The TXU board is meeting today to consider the offer to buy the company for $69 to $70 a share, said the person, who asked not be named because the discussions are confidential. The offer, almost $10 above yesterday's $60.02 closing price for TXU stock, would value the equity at about $32 billion. The buyers would also assume about $12 billion in debt, the person said.
The takeover, if completed, would be the largest-ever acquisition by a private-equity firm. KKR founders Henry Kravis and George Roberts held that title until earlier this month when Stephen Schwarzman's Blackstone Group LP bought Equity Office Properties Trust, the largest U.S. owner of office buildings, for $39 billion including debt.
``I have no doubt that the TXU board will approve this merger over the weekend,'' said Mark Williams, a professor of finance and economics at Boston University who studies energy markets. ``But that does not address the looming and real public policy issue.'' The Texas Public Utility Commission may object to the increased debt of a leveraged buyout, Williams said in an e-mail today.
Lisa Singleton, a spokeswoman for Dallas-based TXU, didn't respond to requests for comment. Ruth Pachman, a KKR spokeswoman, and Owen Blicksilver, a representative for Texas Pacific, declined to comment today.
Wilder
Wilder, 48, has overseen an almost fivefold gain in TXU shares since taking over in February 2004. He has returned the company to a focus on electric generation and distribution in the Dallas region. The company was near bankruptcy in 2002 after failed expansions overseas.
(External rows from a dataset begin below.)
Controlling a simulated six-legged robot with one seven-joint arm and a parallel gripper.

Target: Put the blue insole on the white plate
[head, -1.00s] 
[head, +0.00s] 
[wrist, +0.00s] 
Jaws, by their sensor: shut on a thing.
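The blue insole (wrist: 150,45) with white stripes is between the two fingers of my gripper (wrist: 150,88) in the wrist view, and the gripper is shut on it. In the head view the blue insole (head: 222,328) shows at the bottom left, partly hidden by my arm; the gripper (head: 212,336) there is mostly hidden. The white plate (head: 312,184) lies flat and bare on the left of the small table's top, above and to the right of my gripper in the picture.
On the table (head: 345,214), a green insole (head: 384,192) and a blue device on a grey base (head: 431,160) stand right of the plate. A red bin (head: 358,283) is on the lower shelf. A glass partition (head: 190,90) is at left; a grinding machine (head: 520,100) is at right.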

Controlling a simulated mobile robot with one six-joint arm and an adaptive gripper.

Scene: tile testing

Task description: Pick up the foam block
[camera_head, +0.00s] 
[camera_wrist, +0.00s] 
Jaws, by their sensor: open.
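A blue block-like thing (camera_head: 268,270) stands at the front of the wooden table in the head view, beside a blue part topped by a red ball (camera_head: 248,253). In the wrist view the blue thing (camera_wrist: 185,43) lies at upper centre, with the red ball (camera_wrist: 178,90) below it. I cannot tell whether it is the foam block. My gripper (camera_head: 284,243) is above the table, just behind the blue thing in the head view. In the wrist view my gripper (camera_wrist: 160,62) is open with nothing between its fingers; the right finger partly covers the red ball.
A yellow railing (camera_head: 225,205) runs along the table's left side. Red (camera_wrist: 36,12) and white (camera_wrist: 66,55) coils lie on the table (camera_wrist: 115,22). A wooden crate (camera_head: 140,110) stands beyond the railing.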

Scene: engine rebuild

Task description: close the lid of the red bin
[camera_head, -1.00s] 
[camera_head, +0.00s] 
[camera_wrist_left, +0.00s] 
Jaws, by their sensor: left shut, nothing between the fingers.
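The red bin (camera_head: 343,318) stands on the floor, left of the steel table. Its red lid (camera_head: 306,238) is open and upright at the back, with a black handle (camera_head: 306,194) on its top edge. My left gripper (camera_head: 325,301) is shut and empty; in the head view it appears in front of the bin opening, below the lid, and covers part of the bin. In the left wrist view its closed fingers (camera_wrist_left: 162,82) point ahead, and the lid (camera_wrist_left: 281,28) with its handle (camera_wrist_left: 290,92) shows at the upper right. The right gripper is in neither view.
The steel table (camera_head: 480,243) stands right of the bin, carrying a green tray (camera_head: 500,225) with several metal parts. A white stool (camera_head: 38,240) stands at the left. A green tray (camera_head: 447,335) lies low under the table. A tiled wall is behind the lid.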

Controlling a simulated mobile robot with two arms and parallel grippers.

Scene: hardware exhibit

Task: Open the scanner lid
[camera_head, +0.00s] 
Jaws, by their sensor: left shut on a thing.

Wilder and other TXU managers are participating in the buyout offer, and he will continue to run the company if the transaction is completed, according to the person familiar with the matter. Before TXU, Wilder was chief financial officer at Entergy Corp., the New Orleans based utility owner.
While it's not unusual for executives to join in the buyout of their companies, it has caused some shareholders and regulators to question whether managers use their influence with directors to keep the price down. Some buyout agreements include a so-called go-shop provision that allows directors to consider rival bids if they are made.
Kinder Morgan
In August, an investment group led by Richard Kinder, cofounder of Houston-based Kinder Morgan Inc., sweetened its offer for the pipeline company by 7.5 percent to $15 billion after some shareholders balked at the initial price. His partners were American International Group Inc., Goldman Sachs Group Inc., Carlyle Group and Riverstone Holdings LLC.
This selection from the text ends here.